The best way to think about Putin and predict what he may be up to next is to realize that he's not motivated by merely a lust for power. His overarching goal is simple—to ensure his own personal safety. He knows that once he's forced out of power, his fate will be in the hands of the mob. While Putin's been considered the world's most powerful person for several years running, the author is quite sure, as his title indicates, that he won’t be able to maintain his reign of corrupt post-communist authoritarianism indefinitely. Putin's fatal mistake, Lourie writes, is his failure to wean the economy off gas and oil, leaving his nation with a brittle and undiversified economy that's hard-pressed to meet the expectations of its citizens for improved living standards. Already Russians have faced what's been described as a battle between the TV and the refrigerator—what the talking head tells people vs. what they see when they open that door. The TV can only win for so long.

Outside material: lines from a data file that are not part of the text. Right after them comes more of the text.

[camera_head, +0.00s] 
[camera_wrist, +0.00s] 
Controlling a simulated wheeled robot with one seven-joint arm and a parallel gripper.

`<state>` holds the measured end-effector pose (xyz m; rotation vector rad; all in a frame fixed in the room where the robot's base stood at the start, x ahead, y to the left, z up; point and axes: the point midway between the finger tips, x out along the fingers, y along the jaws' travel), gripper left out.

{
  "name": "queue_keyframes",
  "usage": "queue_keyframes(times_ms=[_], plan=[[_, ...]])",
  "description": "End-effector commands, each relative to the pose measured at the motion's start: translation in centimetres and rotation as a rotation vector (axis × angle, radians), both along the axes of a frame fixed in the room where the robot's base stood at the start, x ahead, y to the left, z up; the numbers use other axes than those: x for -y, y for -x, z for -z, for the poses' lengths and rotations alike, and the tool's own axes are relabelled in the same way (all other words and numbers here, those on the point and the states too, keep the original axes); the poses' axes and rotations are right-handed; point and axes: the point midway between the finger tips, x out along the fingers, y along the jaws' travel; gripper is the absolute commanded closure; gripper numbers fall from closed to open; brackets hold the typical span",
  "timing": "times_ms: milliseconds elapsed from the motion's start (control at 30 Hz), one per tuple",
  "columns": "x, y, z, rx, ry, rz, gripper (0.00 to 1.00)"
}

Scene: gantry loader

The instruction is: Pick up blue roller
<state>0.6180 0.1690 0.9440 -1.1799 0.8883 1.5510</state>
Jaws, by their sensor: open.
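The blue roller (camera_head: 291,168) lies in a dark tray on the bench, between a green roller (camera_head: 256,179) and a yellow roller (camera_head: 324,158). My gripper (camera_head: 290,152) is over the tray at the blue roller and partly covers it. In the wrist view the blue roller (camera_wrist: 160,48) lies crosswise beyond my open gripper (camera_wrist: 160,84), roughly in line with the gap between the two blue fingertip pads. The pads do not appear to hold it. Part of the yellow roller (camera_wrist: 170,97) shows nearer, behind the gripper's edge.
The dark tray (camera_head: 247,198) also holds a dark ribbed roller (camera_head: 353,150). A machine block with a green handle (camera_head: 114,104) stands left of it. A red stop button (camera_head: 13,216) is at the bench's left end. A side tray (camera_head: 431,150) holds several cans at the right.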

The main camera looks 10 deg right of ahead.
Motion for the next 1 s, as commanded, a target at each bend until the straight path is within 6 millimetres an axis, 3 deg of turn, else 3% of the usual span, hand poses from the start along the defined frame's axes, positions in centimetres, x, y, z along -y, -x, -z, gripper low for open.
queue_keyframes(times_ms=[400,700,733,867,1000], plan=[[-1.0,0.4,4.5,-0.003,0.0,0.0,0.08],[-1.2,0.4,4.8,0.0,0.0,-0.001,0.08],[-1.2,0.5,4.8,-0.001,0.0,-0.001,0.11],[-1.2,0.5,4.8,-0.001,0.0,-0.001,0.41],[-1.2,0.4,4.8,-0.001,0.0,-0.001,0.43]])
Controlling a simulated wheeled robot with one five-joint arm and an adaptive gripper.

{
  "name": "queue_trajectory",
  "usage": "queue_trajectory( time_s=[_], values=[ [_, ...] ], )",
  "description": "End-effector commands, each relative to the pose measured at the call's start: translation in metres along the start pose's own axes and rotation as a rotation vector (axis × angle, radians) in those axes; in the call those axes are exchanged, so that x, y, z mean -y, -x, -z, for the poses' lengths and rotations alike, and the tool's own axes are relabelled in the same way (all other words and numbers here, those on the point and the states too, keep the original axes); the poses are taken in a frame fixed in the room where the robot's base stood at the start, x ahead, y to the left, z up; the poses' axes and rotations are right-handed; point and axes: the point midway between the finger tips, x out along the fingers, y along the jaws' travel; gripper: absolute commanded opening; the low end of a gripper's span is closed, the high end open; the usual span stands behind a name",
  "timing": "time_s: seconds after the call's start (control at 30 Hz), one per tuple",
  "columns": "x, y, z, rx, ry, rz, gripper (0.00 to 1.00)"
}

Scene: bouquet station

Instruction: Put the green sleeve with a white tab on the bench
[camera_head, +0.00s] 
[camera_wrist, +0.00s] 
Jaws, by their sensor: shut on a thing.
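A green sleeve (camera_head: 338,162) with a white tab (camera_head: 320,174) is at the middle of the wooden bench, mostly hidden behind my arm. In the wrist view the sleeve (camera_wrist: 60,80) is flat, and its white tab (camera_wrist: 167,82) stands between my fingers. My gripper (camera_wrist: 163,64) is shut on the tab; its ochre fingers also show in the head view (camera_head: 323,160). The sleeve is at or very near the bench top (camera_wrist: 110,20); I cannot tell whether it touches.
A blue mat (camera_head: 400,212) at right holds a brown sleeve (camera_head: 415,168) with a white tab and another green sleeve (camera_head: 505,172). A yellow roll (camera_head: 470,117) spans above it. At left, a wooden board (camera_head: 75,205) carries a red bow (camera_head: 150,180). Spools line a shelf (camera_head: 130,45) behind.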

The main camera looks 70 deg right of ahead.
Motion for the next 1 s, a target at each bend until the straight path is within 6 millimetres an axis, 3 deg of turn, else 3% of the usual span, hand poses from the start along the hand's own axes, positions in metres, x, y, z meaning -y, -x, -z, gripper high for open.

Putin chose to take advantage of an oil-price boom to make himself and his cronies rich. Perhaps he felt threatened by the decentralization of power that a 21st-century economy would bring. Putin's brand of ethnonationalism has alienated the West and isolated Russia from its technologically advanced economies. Venezuela’s now an example of the inherent pitfalls of the petro state. With this book, Richard Lourie provides a framework for understanding how Russia may be headed in the same direction.